If the system of linear equations : $$x+y+2z=6\\2x+3y+az=a+1\\-x-3y+bz=2b$$ where $$a,b \in R$$, has infinitely many solutions, then 7a + 3b is equal to :

For the system of linear equations to have infinitely many solutions, the determinant of the coefficient matrix must be zero and the system must be consistent. The coefficient matrix $$A$$ is $$ A = \begin{bmatrix} 1 & 1 & 2 \\ 2 & 3 & a \\ -1 & -3 & b \end{bmatrix} $$ so its determinant is computed by expanding along the first row: $$ \det(A) = 1 \cdot \det \begin{bmatrix} 3 & a \\ -3 & b \end{bmatrix} - 1 \cdot \det \begin{bmatrix} 2 & a \\ -1 & b \end{bmatrix} + 2 \cdot \det \begin{bmatrix} 2 & 3 \\ -1 & -3 \end{bmatrix}. $$

Computing each 2×2 determinant gives $$ \det \begin{bmatrix} 3 & a \\ -3 & b \end{bmatrix} = 3b - (-3a) = 3a + 3b, \quad \det \begin{bmatrix} 2 & a \\ -1 & b \end{bmatrix} = 2b - (-a) = 2b + a, \quad \det \begin{bmatrix} 2 & 3 \\ -1 & -3 \end{bmatrix} = 2 \cdot (-3) - 3 \cdot (-1) = -6 + 3 = -3. $$ Substituting these results into the determinant expression yields $$ \det(A) = 1 \cdot (3a + 3b) - 1 \cdot (2b + a) + 2 \cdot (-3) = 3a + 3b - 2b - a - 6 = 2a + b - 6, $$ and setting $$\det(A) = 0$$ for infinitely many solutions gives $$ 2a + b - 6 = 0 \quad\Rightarrow\quad 2a + b = 6, $$ so $$b = 6 - 2a$$.

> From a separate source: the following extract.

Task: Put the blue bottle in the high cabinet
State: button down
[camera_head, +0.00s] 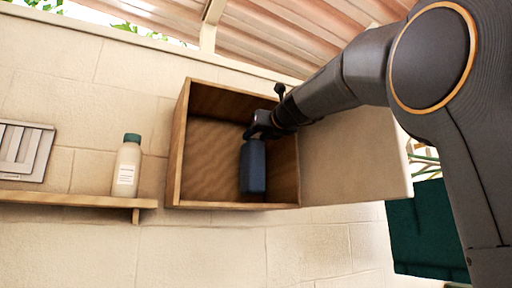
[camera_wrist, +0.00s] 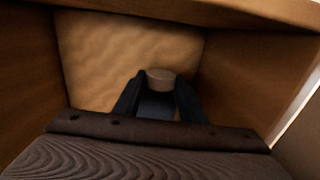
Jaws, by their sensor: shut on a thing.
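The blue bottle (camera_head: 253,168) is upright inside the open wooden cabinet (camera_head: 177,150), toward its right side in the head view. My gripper (camera_head: 262,130) reaches in from the right and is shut on the bottle's upper part. In the wrist view, the fingers of my gripper (camera_wrist: 160,102) stand on either side of the bottle, whose tan cap (camera_wrist: 160,79) shows between them. The bottle's base is close to the cabinet floor; I cannot tell whether it touches. The cabinet door (camera_head: 350,165) stands open to the right, partly behind my arm.
A white bottle with a green cap (camera_head: 127,166) stands on a wooden shelf (camera_head: 75,199) left of the cabinet. A louvred panel (camera_head: 22,150) is at the far left. A dark green object (camera_head: 425,230) is at lower right. The cabinet's left part is empty.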

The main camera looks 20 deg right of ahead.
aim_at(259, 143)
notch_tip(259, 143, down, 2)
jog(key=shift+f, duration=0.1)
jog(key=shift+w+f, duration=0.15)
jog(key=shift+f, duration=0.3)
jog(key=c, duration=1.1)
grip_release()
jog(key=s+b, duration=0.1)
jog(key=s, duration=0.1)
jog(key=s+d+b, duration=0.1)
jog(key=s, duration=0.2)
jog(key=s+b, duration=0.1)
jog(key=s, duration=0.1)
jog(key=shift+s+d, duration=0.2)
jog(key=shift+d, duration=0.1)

Substituting $$b = 6 - 2a$$ into the original system $$ x + y + 2z = 6, \quad 2x + 3y + az = a + 1, \quad -\,x - 3y + (6 - 2a)z = 12 - 4a $$ and eliminating variables in terms of $$z$$ leads to infinitely many solutions. Multiplying the first equation by 2 gives $$2x + 2y + 4z = 12$$, so subtracting this from the second yields $$ (2x + 3y + az) - (2x + 2y + 4z) = (a + 1) - 12, $$ which simplifies to $$ y + (a - 4)z = a - 11, \quad y = (a - 11) - (a - 4)z. $$ Substituting this into the first equation then gives $$ x + \bigl[(a - 11) - (a - 4)z\bigr] + 2z = 6 \quad\Rightarrow\quad x = 17 - a + (a - 6)z. $$

Replacing both $$x$$ and $$y$$ in the third equation $$ -\bigl[17 - a + (a - 6)z\bigr] - 3\bigl[(a - 11) - (a - 4)z\bigr] + (6 - 2a)z = 12 - 4a $$ and expanding gives $$ -17 + a - (a - 6)z - 3(a - 11) + 3(a - 4)z + (6 - 2a)z = 12 - 4a. $$ Combining constant terms and the coefficients of $$z$$ shows $$ (-17 + 33) + (a - 3a) = 16 - 2a, \quad -(a - 6) + (3a - 12) + (6 - 2a) = 0, $$ so the equation reduces to $$ 16 - 2a = 12 - 4a, \quad 2a = -4 \quad\Rightarrow\quad a = -2. $$

Substituting $$a = -2$$ into $$2a + b = 6$$ yields $$ -4 + b = 6 \quad\Rightarrow\quad b = 10. $$ Then $$ 7a + 3b = 7(-2) + 3(10) = -14 + 30 = 16. $$ Verification with $$a = -2$$ and $$b = 10$$ confirms that the system is indeed consistent and dependent, so infinitely many solutions exist. Therefore, the final answer is $$7a + 3b = 16$$.